* **Written instruction**: Among the records that follow, find the line with "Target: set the" and the line with "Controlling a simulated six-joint". Set down those lines and all lines between them exactly, without adding anything.

>> begin Raw data

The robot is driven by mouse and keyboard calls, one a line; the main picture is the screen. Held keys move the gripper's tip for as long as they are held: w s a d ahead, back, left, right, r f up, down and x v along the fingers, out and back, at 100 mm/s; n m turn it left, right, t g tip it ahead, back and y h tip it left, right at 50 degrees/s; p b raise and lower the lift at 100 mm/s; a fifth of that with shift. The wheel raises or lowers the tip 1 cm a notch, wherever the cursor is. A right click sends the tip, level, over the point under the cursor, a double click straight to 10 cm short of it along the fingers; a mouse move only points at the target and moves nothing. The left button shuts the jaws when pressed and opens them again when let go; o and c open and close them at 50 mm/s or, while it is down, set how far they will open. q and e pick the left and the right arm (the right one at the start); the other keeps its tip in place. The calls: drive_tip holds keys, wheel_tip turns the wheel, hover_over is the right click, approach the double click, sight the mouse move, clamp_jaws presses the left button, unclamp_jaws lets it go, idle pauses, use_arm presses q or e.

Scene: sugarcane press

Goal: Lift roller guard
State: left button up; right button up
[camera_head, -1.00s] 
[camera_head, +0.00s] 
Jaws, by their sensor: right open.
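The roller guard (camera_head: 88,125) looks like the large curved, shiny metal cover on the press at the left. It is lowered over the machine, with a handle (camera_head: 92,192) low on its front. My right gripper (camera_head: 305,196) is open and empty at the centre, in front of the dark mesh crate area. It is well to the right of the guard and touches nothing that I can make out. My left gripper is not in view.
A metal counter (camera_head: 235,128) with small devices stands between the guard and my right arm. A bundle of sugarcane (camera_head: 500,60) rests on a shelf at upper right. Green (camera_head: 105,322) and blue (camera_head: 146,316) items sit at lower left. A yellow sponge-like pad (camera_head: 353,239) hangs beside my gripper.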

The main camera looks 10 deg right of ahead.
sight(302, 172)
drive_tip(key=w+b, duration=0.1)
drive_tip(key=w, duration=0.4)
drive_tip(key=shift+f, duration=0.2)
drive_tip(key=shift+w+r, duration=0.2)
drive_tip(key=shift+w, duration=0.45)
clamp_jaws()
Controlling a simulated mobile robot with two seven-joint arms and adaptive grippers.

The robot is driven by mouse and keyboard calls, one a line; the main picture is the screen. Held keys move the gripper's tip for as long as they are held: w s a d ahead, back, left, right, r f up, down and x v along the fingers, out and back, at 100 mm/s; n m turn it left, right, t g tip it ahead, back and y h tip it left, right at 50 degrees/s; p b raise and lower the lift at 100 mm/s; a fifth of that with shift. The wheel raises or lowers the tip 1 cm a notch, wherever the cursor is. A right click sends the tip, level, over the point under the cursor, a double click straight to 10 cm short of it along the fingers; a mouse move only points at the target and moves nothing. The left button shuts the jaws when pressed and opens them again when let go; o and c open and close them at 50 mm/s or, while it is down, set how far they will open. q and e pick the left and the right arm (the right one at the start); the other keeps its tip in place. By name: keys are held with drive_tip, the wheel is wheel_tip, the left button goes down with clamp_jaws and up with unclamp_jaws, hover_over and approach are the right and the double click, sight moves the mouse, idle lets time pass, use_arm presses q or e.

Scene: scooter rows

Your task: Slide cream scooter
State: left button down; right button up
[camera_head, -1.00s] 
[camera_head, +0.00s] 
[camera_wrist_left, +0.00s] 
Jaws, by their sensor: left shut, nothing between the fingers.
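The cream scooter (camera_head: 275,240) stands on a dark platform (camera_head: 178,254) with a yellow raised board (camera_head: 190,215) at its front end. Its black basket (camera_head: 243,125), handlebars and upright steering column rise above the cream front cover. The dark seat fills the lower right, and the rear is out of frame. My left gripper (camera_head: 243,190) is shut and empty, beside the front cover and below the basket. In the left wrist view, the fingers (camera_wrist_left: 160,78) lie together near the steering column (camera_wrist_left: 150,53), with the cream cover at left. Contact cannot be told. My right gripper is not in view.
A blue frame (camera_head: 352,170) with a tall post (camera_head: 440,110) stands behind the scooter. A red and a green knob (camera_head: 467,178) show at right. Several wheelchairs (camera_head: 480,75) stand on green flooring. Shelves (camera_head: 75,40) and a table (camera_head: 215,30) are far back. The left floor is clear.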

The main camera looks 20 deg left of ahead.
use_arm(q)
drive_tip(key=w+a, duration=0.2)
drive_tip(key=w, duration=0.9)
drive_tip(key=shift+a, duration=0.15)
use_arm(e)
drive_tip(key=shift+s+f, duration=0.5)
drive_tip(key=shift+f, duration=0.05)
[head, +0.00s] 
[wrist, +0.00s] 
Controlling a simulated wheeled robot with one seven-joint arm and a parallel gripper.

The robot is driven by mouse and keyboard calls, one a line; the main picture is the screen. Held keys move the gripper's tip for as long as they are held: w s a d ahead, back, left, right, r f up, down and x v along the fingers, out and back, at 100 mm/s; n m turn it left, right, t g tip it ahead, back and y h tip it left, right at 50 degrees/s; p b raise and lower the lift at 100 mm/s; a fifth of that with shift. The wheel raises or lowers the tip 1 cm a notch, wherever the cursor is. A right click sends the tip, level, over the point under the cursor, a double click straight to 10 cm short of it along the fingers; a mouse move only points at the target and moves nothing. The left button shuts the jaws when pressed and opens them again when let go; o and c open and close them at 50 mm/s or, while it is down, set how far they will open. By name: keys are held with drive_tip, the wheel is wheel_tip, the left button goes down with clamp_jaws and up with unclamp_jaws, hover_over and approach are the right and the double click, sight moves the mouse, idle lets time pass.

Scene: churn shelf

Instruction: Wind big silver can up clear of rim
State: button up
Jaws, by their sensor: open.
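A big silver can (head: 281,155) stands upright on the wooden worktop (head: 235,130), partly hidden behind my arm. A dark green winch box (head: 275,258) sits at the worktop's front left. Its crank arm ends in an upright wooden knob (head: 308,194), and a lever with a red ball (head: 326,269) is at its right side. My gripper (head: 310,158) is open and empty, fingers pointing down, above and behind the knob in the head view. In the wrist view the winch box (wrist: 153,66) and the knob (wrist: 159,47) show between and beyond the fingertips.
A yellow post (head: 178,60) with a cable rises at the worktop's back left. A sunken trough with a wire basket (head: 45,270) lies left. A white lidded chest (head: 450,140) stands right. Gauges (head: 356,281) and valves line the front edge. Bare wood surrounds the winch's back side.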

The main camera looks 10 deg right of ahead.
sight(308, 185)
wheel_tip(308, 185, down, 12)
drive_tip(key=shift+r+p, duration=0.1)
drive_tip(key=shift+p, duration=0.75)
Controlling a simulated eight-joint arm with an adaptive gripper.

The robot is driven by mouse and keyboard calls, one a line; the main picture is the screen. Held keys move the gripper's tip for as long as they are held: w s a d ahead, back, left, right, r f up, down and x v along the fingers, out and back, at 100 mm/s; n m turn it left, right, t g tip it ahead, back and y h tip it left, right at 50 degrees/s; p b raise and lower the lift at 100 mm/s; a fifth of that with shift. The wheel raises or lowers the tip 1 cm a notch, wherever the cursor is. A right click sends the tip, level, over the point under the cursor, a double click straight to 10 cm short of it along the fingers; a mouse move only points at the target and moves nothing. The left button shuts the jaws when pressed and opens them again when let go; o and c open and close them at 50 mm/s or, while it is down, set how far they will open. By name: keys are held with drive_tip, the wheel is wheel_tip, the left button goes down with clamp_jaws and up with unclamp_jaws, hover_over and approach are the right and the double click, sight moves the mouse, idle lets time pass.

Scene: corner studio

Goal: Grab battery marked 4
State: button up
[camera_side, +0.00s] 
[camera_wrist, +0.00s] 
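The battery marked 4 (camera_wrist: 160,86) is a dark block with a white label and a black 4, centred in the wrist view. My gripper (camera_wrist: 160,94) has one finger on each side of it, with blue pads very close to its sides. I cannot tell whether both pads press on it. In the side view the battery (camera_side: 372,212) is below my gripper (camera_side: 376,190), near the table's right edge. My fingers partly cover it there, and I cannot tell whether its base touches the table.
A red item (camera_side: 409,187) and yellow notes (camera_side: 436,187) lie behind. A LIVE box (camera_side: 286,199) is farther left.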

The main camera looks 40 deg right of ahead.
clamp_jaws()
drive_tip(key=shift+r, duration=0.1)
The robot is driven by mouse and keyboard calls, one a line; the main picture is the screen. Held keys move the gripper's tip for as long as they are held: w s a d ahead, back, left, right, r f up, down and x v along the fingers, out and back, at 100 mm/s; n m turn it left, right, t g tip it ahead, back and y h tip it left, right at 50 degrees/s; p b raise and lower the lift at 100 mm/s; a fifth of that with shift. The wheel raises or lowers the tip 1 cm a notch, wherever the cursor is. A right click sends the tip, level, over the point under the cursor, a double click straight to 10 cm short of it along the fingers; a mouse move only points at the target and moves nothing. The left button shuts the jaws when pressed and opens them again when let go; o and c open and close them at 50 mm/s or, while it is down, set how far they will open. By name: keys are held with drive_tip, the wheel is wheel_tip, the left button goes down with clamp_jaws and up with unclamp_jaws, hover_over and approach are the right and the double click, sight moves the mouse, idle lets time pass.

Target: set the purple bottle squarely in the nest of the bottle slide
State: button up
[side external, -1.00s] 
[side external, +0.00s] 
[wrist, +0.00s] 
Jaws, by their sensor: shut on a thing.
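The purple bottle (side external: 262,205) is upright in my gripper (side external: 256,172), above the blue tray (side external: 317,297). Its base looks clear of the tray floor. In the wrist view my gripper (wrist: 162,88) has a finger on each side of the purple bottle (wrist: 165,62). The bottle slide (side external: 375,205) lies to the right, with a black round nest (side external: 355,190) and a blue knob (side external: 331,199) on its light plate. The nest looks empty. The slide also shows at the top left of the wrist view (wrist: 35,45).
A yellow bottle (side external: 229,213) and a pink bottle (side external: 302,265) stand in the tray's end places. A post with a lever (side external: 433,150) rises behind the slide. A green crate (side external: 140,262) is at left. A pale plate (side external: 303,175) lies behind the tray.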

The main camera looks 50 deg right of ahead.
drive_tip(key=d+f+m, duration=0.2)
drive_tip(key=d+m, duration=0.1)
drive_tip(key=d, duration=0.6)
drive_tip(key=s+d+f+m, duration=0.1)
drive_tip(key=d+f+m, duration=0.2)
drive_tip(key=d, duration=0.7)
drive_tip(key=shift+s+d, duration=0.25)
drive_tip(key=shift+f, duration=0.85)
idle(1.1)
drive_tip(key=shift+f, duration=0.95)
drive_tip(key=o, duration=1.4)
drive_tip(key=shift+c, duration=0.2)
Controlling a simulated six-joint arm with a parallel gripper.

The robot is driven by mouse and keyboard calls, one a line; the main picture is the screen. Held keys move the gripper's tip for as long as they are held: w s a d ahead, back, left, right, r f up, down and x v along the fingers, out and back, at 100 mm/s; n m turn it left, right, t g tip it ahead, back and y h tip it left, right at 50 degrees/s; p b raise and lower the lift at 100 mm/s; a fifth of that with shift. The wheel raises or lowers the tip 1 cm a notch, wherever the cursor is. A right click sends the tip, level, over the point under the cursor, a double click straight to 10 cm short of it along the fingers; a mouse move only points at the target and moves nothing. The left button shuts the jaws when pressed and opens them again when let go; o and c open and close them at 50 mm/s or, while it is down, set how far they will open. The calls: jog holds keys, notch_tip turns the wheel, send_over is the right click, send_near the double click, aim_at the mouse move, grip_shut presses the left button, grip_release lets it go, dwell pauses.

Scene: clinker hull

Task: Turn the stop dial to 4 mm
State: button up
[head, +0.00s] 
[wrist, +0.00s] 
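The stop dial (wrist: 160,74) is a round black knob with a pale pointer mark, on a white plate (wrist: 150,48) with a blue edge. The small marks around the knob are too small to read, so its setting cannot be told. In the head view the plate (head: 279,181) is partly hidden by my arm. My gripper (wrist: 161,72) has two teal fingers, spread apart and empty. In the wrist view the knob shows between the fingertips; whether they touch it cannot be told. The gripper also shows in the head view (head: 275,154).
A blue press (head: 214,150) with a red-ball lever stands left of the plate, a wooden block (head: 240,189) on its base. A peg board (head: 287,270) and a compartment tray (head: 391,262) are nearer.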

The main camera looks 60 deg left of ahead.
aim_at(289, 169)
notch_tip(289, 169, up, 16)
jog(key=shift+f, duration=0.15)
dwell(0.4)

>> end Raw data

* **Output**:
Target: set the purple bottle squarely in the nest of the bottle slide
State: button up
[side external, -1.00s] 
[side external, +0.00s] 
[wrist, +0.00s] 
Jaws, by their sensor: shut on a thing.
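The purple bottle (side external: 262,205) is upright in my gripper (side external: 256,172), above the blue tray (side external: 317,297). Its base looks clear of the tray floor. In the wrist view my gripper (wrist: 162,88) has a finger on each side of the purple bottle (wrist: 165,62). The bottle slide (side external: 375,205) lies to the right, with a black round nest (side external: 355,190) and a blue knob (side external: 331,199) on its light plate. The nest looks empty. The slide also shows at the top left of the wrist view (wrist: 35,45).
A yellow bottle (side external: 229,213) and a pink bottle (side external: 302,265) stand in the tray's end places. A post with a lever (side external: 433,150) rises behind the slide. A green crate (side external: 140,262) is at left. A pale plate (side external: 303,175) lies behind the tray.

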The main camera looks 50 deg right of ahead.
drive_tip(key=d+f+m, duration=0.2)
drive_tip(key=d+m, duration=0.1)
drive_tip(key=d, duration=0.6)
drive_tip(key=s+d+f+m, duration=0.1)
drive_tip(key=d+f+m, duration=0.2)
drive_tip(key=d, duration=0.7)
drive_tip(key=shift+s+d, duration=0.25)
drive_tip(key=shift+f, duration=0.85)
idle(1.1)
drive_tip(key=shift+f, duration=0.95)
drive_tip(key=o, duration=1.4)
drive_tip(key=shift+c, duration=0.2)
Controlling a simulated six-joint arm with a parallel gripper.

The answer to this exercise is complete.